Manipulation episode records:

▼

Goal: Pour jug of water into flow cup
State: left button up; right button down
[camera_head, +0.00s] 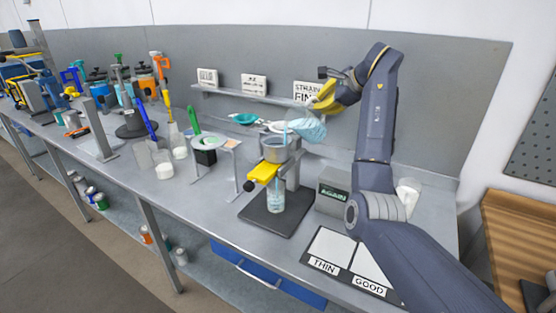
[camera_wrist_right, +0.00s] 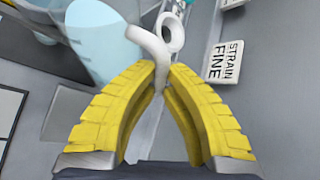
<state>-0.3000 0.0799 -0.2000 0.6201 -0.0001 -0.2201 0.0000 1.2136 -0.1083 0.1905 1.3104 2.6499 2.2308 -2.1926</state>
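My right gripper (camera_head: 326,98) is shut on the jug's handle, high above the bench. In the right wrist view its yellow fingers (camera_wrist_right: 161,78) close on the pale curved handle. The clear jug of water (camera_head: 309,128) is tilted, mouth to the left, with light-blue water inside; it also shows in the right wrist view (camera_wrist_right: 100,35). A thin pale-blue stream runs from its lip toward the grey flow cup (camera_head: 276,151), just below and left. The flow cup sits on a stand over a clear beaker (camera_head: 275,196). My left gripper is not in view.
The stand has a dark base (camera_head: 266,221) and a yellow block (camera_head: 262,172). A grey box marked AGAIN (camera_head: 333,192) and a THIN/GOOD mat (camera_head: 330,250) lie to the right. A shelf with signs (camera_head: 254,85) is behind. Tools and beakers crowd the left.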

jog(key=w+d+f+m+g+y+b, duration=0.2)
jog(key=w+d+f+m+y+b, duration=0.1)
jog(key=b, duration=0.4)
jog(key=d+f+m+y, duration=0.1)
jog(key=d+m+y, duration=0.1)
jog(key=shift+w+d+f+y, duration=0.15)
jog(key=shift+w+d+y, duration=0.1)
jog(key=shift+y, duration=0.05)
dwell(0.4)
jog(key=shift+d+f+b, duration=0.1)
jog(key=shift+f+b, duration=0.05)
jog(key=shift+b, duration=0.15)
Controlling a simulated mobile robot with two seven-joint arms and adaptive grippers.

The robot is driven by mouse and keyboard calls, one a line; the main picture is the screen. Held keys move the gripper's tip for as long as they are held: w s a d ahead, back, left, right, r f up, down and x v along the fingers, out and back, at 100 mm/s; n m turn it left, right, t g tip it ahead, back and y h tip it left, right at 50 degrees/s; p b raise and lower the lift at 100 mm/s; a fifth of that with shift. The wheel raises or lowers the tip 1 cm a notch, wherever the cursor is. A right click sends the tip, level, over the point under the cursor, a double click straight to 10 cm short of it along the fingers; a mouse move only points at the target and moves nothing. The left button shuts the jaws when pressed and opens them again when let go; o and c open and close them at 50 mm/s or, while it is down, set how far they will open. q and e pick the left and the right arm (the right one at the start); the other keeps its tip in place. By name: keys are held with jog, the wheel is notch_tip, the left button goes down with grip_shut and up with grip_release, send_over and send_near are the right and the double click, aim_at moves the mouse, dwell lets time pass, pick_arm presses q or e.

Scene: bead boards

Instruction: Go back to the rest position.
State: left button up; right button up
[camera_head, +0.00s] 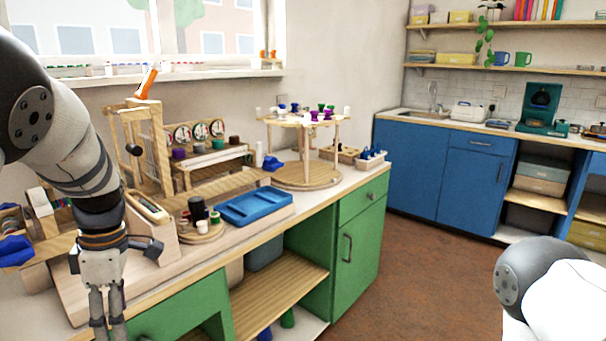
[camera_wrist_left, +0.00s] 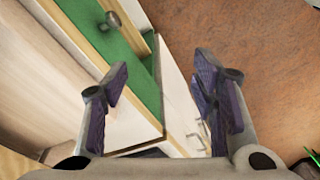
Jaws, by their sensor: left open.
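My left gripper (camera_head: 107,318) hangs down at the lower left in the head view, in front of the bench edge. Its fingers point downward. In the left wrist view the gripper (camera_wrist_left: 160,88) has its two dark fingers spread apart with nothing between them. Past them show the green cabinet front, a white board and the brown floor. Of my right arm only a rounded white and grey link shows at the lower right in the head view; its gripper is out of view.
The wooden bench (camera_head: 262,228) holds a blue tray (camera_head: 252,207), a round two-level stand (camera_head: 306,178) and a wooden frame (camera_head: 150,150). Green cabinets (camera_head: 358,236) stand under it. The floor (camera_head: 430,262) between bench and blue cabinets (camera_head: 440,172) is clear.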

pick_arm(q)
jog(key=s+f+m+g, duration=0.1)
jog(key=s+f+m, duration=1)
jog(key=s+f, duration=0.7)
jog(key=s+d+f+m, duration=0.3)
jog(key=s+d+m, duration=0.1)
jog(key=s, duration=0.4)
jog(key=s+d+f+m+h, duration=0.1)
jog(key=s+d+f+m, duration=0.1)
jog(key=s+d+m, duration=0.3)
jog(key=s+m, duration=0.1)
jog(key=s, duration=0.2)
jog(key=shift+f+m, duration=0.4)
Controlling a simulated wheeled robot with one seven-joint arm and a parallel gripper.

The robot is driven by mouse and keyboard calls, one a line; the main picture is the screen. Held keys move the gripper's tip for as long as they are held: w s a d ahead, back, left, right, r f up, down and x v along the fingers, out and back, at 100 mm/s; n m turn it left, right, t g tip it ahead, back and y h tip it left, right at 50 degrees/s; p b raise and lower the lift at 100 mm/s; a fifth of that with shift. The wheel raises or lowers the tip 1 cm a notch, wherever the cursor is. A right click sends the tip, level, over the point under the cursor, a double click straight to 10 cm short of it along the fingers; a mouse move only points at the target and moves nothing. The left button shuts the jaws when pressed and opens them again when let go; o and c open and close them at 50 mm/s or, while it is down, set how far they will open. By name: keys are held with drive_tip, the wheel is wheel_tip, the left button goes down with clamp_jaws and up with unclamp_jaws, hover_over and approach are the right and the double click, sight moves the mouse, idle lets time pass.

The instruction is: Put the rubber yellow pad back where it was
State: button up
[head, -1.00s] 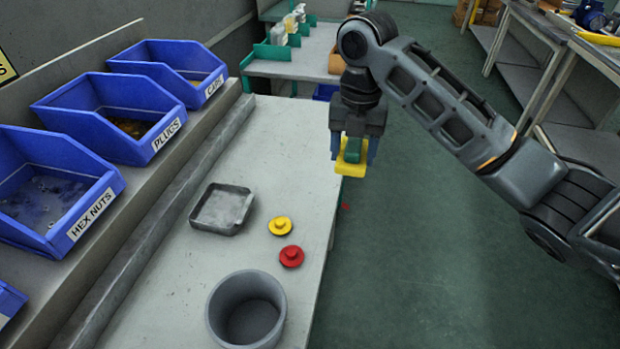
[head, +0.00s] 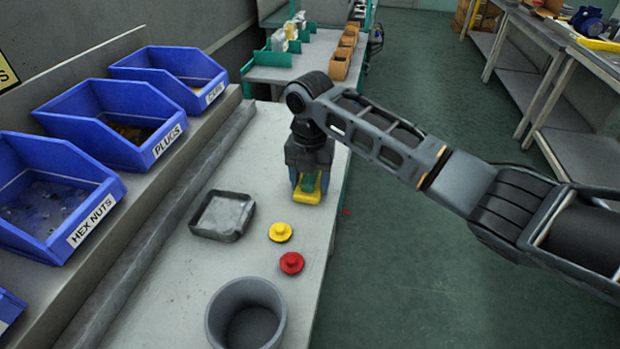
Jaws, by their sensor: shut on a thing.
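My gripper (head: 309,181) points down over the far right part of the grey workbench, its fingers shut on a yellow pad (head: 307,197) with a green block on top. The pad is close above or at the bench top; I cannot tell whether it touches. A small round yellow piece with a knob (head: 281,232) lies on the bench nearer to me, apart from the gripper. A similar red piece (head: 291,263) lies just below it in the picture.
A shallow grey tray (head: 222,216) and a round grey bin (head: 246,318) stand on the bench (head: 165,290). Blue bins labelled hex nuts (head: 85,220), plugs (head: 165,140) and caps (head: 213,92) line the left side. The bench between tray and gripper is clear.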

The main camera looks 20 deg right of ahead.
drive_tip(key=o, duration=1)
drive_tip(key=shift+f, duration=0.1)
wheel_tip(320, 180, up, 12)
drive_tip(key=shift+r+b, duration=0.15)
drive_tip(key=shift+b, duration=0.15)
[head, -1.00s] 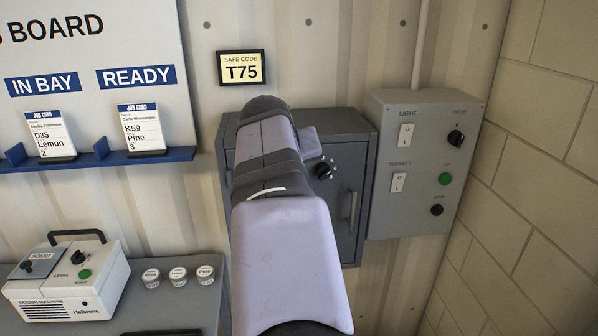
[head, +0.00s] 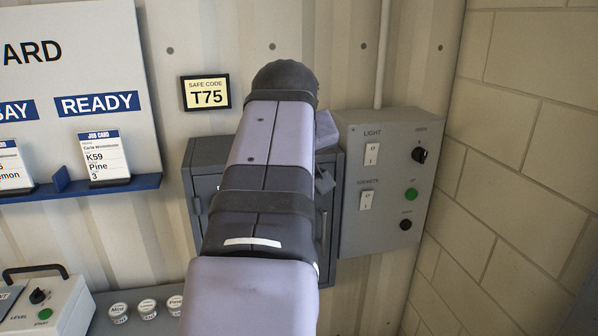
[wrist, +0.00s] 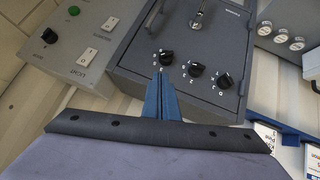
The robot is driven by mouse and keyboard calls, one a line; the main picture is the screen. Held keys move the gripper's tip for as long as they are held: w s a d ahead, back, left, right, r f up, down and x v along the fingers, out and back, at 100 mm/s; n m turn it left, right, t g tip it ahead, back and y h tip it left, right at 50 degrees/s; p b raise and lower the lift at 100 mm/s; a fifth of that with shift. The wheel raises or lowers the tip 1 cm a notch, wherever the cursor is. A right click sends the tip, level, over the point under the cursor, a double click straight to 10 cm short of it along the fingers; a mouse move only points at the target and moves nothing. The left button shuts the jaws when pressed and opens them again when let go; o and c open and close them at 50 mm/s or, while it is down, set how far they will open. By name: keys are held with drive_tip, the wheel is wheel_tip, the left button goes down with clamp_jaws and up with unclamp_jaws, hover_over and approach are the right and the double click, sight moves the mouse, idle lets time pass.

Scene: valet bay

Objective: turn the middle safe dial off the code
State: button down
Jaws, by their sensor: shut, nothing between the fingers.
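The grey safe (head: 207,157) is on the wall in the head view, largely covered by my arm, and its dials are hidden there. The wrist view shows the safe's front (wrist: 136,56) upside down, with three black dials in a row. The middle dial (wrist: 196,69) sits between one dial (wrist: 166,57) on the left and another (wrist: 224,82) on the right. My gripper (wrist: 160,74) has its blue fingers shut and empty. In the picture its tips lie just below the left-hand dial, left of the middle one. Contact cannot be told. The dial settings are too small to read.
A safe code sign (head: 206,93) reading T75 hangs above the safe. A grey switch box (head: 386,180) stands close to the safe's right, by a block wall (head: 525,130). The safe's door handle (wrist: 199,20) sticks out. Small lidded pots (head: 147,306) stand on a shelf at lower left.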

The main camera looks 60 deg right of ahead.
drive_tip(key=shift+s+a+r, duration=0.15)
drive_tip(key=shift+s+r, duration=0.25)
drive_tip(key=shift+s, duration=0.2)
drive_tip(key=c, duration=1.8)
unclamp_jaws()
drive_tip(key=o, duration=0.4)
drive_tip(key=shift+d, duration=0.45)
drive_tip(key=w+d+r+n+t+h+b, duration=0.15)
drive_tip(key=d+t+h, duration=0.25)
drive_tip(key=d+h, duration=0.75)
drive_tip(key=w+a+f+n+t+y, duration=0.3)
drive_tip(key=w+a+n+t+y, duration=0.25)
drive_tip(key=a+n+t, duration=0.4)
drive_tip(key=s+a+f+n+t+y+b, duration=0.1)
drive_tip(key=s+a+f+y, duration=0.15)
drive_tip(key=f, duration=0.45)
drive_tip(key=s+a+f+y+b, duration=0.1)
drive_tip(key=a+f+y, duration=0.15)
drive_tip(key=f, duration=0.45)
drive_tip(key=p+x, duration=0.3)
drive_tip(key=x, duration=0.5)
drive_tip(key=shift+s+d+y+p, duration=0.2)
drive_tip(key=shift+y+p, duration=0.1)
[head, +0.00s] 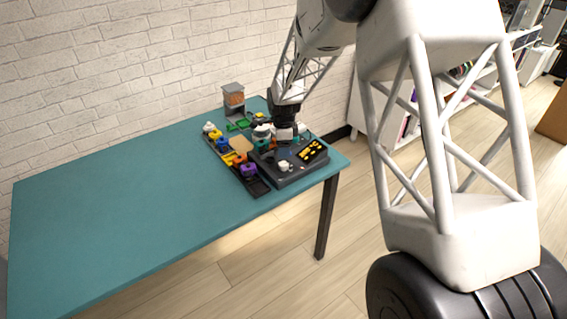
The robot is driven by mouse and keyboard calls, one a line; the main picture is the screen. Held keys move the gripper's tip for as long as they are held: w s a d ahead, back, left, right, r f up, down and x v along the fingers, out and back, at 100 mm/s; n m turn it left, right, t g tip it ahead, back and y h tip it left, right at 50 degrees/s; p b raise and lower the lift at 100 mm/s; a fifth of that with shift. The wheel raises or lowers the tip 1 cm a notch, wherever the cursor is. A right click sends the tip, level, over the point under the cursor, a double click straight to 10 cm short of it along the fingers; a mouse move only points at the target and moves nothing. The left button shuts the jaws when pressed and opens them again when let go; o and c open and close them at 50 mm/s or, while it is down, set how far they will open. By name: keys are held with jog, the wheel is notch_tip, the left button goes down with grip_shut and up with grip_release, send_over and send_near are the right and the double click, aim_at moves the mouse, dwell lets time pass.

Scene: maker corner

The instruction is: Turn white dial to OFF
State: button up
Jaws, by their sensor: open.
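A dark console (292,175) sits at the right end of the teal table, with rows of yellow marks on its right part. A small white knob (283,166) stands at its front edge; it looks like a white dial, but its pointer and any OFF mark are too small to read. Other whitish parts lie close around my gripper, so I cannot tell whether one of them is also a dial. My gripper (284,144) is open and points down over the back of the console, behind the white knob. The fingertips are hard to make out, and the gripper and arm hide part of the console.
The teal table (130,220) is bare on its left and middle. A dark tray (259,188) with several coloured pieces runs along the console's left side. A dispenser-like box (233,97) stands at the back. White shelves (362,110) stand behind, right of the table.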

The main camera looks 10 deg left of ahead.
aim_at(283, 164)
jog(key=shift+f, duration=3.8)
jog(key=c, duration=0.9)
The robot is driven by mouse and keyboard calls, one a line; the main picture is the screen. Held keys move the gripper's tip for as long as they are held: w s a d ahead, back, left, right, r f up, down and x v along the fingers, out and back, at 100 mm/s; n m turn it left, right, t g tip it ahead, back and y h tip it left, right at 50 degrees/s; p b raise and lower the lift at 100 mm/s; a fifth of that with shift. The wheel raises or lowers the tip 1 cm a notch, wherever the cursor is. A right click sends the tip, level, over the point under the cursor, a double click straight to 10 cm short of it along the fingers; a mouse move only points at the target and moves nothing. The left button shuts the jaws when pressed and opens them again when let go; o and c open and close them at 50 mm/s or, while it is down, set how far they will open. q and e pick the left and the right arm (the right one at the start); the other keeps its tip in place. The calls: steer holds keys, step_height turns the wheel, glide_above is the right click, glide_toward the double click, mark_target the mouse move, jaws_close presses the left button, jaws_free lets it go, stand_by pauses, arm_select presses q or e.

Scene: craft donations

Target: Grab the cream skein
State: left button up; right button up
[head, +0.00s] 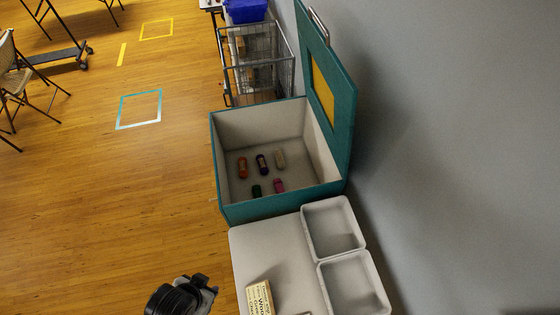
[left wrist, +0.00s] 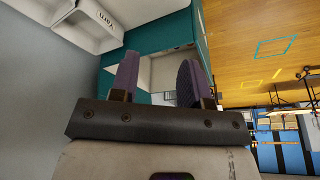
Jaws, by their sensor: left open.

▲

**GOAL OF THE EXERCISE**
Determine how many lines include the string "seven". Give no answer but the number.

**SOLUTION TO THIS EXERCISE**
2